Maka diwajibkan puasa bagi yang mukim, sehat, dan diberikan keringanan bagi orang sakit, musafir. Sedangkan untuk yang sudah berusia lanjut yang tidak sanggup lagi untuk berpuasa, maka dikenakan fidyah dengan memberi makan pada orang miskin. Inilah periode kedua.

Maka orang-orang saat itu makan, minum, dan menggauli istri mereka selama mereka belum tidur malam. Ketika sudah tidur, maka tidak boleh melakukan hal-hal tadi lagi.
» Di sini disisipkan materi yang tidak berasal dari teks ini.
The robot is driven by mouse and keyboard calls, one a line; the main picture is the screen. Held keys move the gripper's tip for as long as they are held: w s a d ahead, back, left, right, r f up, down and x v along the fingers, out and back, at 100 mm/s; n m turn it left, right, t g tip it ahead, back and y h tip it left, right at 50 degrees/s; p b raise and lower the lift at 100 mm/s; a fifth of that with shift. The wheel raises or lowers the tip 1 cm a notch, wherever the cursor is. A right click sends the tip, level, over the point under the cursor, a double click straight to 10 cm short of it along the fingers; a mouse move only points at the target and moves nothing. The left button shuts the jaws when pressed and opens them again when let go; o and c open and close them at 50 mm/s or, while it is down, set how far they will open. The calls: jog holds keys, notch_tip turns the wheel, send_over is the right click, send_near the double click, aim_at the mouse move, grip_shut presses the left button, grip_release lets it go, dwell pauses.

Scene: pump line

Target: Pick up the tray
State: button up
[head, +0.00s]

Diceritakan bahwa ada seseorang bernama Shirmah, siang hari ia bekerja hingga petang. Kemudian ia mendatangi keluarganya, kemudian ia shalat Isya, kemudian langsung tertidur dan tidak sempat makan maupun minum hingga datang Shubuh, maka ia dari tertidur tadi sudah dalam keadaan berpuasa. Lantas di pagi hari Rasulullah shallallahu ‘alaihi wa sallam melihatnya yang sudah dalam keadaan letih berat. Rasulullah shallallahu ‘alaihi wa sallam pun mengatakan kepadanya,

مَا لِى أَرَاكَ قَدْ جَهَدْتَ جَهْداً شَدِيداً

“Sepertinya engkau dalam keadaan letih berat.” Ia menjawab,

يَا رَسُولَ اللَّهِ إِنِّى عَمِلْتُ أَمْسِ فَجِئْتُ حِينَ جِئْتُ فَأَلْقَيْتُ نَفْسِى فَنِمْتُ وَأَصْبَحْتُ حِينَ أَصْبَحْتُ صَائِماً

“Iya wahai Rasulullah. Aku kemarin bekerja berat. Aku pulang lantas tertidur hingga aku berpuasa pada pagi hari.”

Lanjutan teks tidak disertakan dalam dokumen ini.